2012年6月1日金曜日

映画「黒いパン(ブラック・ブレッド)」を観る

☆★☆スペイン内戦(1936~39年)は依然、現代である。スペインの作家、歴史家、映画人、ジャーナリストら知識人は、いまも内戦が投げかけた問題に取り組んでいる。現政権党PP(右翼の国民党)と前政権党で野党のPSOE(ペソエ=左翼のスペイン労働社会党)は、憎しみ合い内戦を戦った両派の流れを汲んでいる。

★バルセローナを都とするカタルーニャ州では内戦中、社会主義者、共産主義者、無政府主義者、無政府-労働組合主義者ら左翼陣営が、共和国を守る人民戦線の一翼を担いつつも、親・反スターリンの両派に分かれて激しく抗争した。<内戦の中の内戦>と呼ばれたゆえんだ。

☆内戦で勝利したフランコ総統の率いるファシスト勢力が支配していた時代のカタルーニャの田舎町が、この映画の舞台だ。内戦中に左翼だった2人の男が、権力者によって操られ、魂を失い、殺人者にまでなってしまうという物語だ。人間の弱さ、悲しさを最大限に綴っている。サスペンス豊かな展開で、時に不気味でさえある。このような出来事は、史実として内戦後、あちこちにあったのだろう。冒頭、生きた馬を崖から落とす、過剰とも言えるレアリズモがある。

★この映画はカタラン(カタルーニャ語)で押し通している。私はフランコ時代の末期にカタルーニャを取材したが、カタラン使用は禁じられていた。また20年前のバルセローナ五輪当時は、カタランはエスパニョール(スペイン語)ないしカステジャーノ(カスティージャ語=スペイン語)と闘い、使用可能圏を拡げようとしていた。今やカタランの映画が堂々、スペインを代表してアカデミー賞外国語部門に参加するまでになった。この映画がしかりだ。まさに隔世の感がある。
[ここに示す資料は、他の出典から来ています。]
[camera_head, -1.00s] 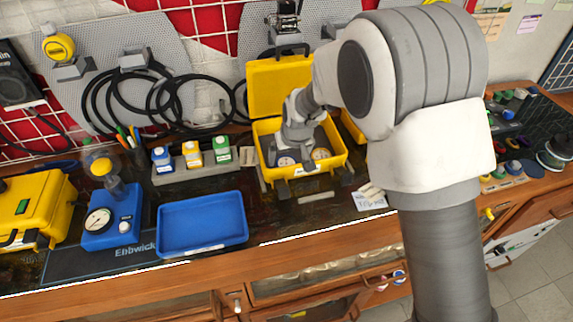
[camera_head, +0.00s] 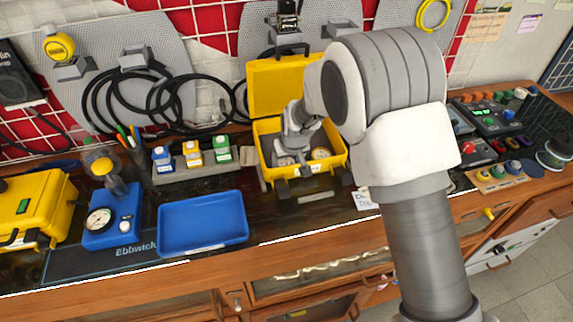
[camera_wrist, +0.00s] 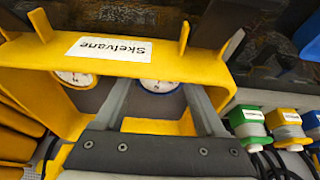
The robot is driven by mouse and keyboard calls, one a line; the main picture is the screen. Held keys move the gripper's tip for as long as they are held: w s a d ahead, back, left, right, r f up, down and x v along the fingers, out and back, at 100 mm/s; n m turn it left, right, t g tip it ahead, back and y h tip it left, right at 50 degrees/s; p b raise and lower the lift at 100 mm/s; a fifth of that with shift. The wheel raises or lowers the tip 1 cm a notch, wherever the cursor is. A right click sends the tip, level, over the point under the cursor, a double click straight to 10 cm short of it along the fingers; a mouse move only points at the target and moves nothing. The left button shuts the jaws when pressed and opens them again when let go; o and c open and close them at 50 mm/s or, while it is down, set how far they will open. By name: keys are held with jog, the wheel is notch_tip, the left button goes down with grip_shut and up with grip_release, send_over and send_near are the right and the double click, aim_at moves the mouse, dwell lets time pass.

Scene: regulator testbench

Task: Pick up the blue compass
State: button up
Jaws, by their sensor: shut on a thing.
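The blue compass (camera_wrist: 160,86) shows in the wrist view as a white dial with a blue rim, between my two grey fingers. My gripper (camera_wrist: 160,90) is shut on it. In the head view my gripper (camera_head: 289,158) reaches down into the open yellow case (camera_head: 270,172), and the compass (camera_head: 285,161) is partly hidden under it. I cannot tell whether the compass is clear of the case floor. A second dial with a yellow rim (camera_head: 320,154) sits to the right in the case, and at left in the wrist view (camera_wrist: 74,78).
The raised case lid (camera_head: 278,88) stands behind my gripper. A grey rack (camera_head: 185,171) with several small bottles is left of the case. A blue tray (camera_head: 203,224) and a blue gauge unit (camera_head: 115,217) are farther left. Coloured controls (camera_head: 495,115) are at right.

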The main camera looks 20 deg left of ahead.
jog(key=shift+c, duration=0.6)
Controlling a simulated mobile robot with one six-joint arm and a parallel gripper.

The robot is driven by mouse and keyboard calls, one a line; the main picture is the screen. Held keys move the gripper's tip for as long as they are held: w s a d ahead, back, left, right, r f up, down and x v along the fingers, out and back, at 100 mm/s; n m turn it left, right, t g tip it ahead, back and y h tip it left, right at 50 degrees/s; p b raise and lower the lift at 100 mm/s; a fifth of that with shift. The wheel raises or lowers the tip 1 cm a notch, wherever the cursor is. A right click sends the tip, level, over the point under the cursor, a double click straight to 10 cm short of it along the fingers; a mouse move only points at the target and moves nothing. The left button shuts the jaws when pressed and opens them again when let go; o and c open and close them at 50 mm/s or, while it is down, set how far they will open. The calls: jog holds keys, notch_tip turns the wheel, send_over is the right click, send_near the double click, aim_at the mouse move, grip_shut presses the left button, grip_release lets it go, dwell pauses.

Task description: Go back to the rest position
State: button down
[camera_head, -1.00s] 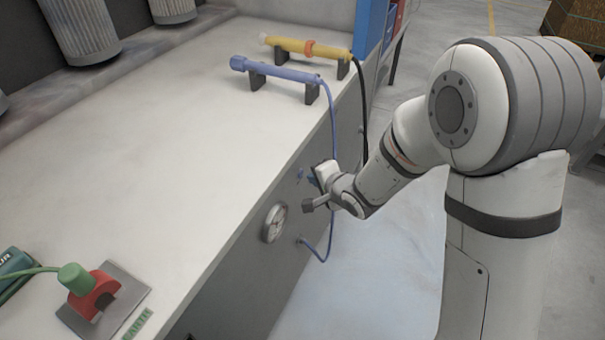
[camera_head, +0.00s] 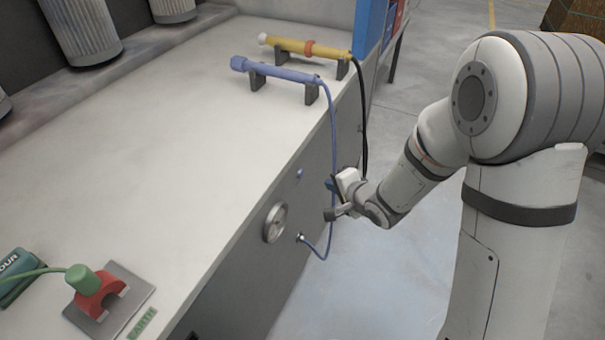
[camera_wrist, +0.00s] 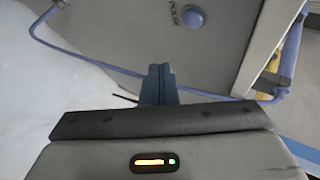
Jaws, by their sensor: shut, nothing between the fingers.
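My gripper (camera_head: 331,186) is in front of the grey front panel of the bench (camera_head: 250,262), apart from it, to the right of a small blue knob (camera_head: 299,174). In the wrist view its blue fingers (camera_wrist: 158,85) are together with nothing between them. The blue knob (camera_wrist: 192,17) shows there on the panel, beside the word "PULSE". My arm reaches in from the right of the head view.
A blue wand (camera_head: 275,70) and a yellow wand (camera_head: 305,47) lie on black holders. The blue cable (camera_head: 334,130) hangs close by my gripper. A round gauge (camera_head: 275,222) is on the panel. A red and green clamp (camera_head: 96,288) sits front left.

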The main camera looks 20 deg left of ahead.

☆5月25日、試写会で観た。原題は「パ・ネグラ」、エミリ・タシドール原作。アグスティー・ビジャロンガ監督・脚本。113分。

★6月23日、銀座テアトルシネマなどで公開される。考えさせられる映画だ。


【参考資料】伊高浩昭著『ボスニアからスペインへ ー 戦(いくさ)の傷跡をたどる』(2004年、論創社)、伊高浩昭著『イベリアの道』(1995年、マルジュ社)。